Por Gustavo Corção
Qualquer pessoa medianamente dotada e ainda não dopada pelo imperativo de um otimismo que é julgado hoje virtude máxima, e máxima lucidez, qualquer pessoa, em suma, que ainda não esteja possessa pelo Sistema, já percebeu que vive dentro de uma decomposição civilizacional cuja característica principal é a de um furioso hedonismo. Todos querem sentir, o minuto que passa, a golfada de ar que respira, a curva que faz a sessenta ou oitenta quilômetros numa rua movimentada. A fisionomia da juventude em tal clima é curiosamente apática, em contradição com o frenesi das reações, e quase se pode garantir que nunca houve em toda a história do mundo uma humanidade tão destituída de gosto e de prazer. Este paradoxo é aliás a bem conhecida contradição moral do prazer: o primeiro de seus malogros é a perda do prazer. Seria, porém, um engano tirar daí uma conclusão tranqüilizadora firmada na suposição de que tal malogro corrigirá o extraviado. Ao contrário, exaspera-o.

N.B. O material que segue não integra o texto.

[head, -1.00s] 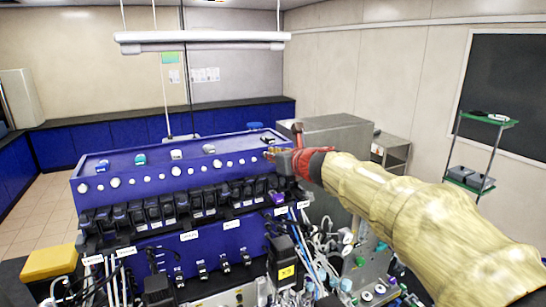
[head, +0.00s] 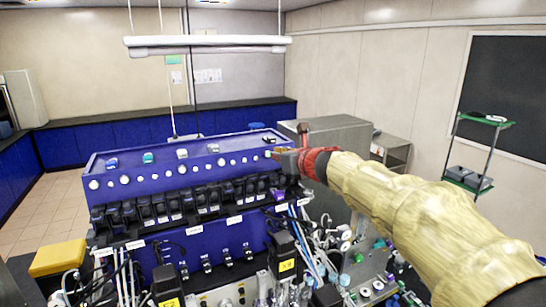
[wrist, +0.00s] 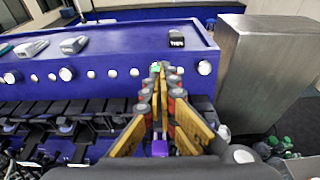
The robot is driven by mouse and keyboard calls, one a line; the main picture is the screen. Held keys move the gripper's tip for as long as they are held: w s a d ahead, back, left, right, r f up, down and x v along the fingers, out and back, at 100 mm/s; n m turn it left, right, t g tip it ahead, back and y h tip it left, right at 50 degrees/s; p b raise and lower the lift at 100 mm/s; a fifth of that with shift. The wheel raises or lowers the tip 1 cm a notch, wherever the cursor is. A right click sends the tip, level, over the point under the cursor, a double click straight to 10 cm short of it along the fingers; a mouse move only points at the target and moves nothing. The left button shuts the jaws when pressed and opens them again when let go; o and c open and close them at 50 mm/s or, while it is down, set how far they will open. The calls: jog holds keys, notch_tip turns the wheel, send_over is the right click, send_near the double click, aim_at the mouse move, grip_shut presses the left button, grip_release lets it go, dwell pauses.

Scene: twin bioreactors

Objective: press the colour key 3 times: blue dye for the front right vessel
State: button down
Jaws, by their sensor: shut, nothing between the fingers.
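A row of round white knobs (head: 208,166) runs along the front face of the blue console (head: 130,188). My gripper (head: 273,154) is shut and empty at the right end of this row. In the wrist view its closed fingertips (wrist: 161,68) are right at a small green-lit key (wrist: 152,73) on the console face. I cannot tell whether they touch it. The fingers hide part of the face around it. I cannot make out the front right vessel for certain among the parts below.
Several small devices lie on the console's top, including a dark one with a label (wrist: 176,38). Black pump heads (head: 175,207) line the step below. A grey metal cabinet (head: 335,132) stands close on the right. Tubes and fittings (head: 345,240) crowd the lower right.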

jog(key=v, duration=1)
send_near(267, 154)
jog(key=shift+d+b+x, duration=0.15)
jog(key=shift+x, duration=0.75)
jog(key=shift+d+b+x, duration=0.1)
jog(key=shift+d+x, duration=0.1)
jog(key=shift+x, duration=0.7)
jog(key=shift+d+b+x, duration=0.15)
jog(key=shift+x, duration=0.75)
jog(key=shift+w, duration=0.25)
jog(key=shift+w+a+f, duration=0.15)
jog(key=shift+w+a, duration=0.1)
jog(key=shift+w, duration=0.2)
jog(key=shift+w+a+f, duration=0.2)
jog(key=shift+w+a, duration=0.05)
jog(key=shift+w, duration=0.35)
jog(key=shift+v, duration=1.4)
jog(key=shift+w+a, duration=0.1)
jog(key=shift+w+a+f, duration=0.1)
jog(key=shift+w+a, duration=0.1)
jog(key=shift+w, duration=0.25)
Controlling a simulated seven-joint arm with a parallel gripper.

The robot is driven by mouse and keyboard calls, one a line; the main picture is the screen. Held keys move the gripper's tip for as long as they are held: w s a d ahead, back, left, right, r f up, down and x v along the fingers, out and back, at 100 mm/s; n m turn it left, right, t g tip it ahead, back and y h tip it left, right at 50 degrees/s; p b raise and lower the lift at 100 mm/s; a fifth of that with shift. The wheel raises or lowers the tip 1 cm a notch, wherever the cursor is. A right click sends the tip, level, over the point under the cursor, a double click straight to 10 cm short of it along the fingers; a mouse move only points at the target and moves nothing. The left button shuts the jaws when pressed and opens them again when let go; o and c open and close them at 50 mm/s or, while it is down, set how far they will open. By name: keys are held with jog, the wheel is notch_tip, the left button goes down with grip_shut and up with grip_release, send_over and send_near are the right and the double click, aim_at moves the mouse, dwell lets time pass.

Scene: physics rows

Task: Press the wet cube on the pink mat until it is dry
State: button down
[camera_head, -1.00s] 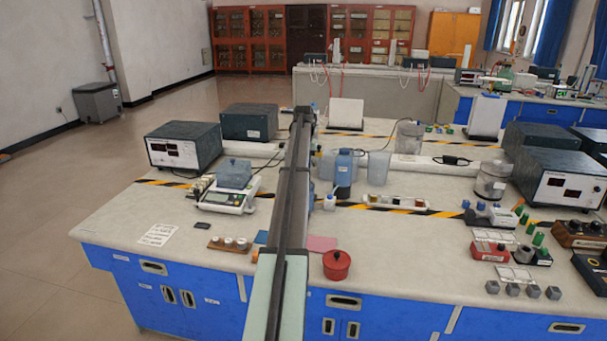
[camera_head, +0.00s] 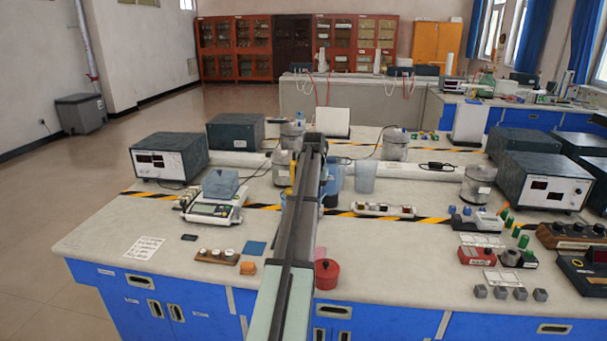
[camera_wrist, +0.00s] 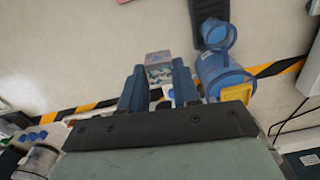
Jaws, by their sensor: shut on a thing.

De onde vem esse extravio moral. Em cada indivíduo a moléstia procede de pequenas e primárias opções subversivas em que, por uma antiga dolência, essa alma volta sua preferência para as coisas exteriores e inferiores; e, deixando-se dominar, torna-se depressa escravo delas. A conquista das coisas inferiores nos afaga ao mesmo tempo o orgulho e a concupiscência, ao contrário do alcance das coisas do alto que nos aprimoram a humanidade e o gosto da sabedoria. O praticante da moral do prazer se torna grosseiro, embotado, às vezes enganosamente aprimorado na conquista de tais bens, e inevitavelmente, como já vimos, se torna exigente de doses maiores, de prazeres mais violentos. [continue lendo]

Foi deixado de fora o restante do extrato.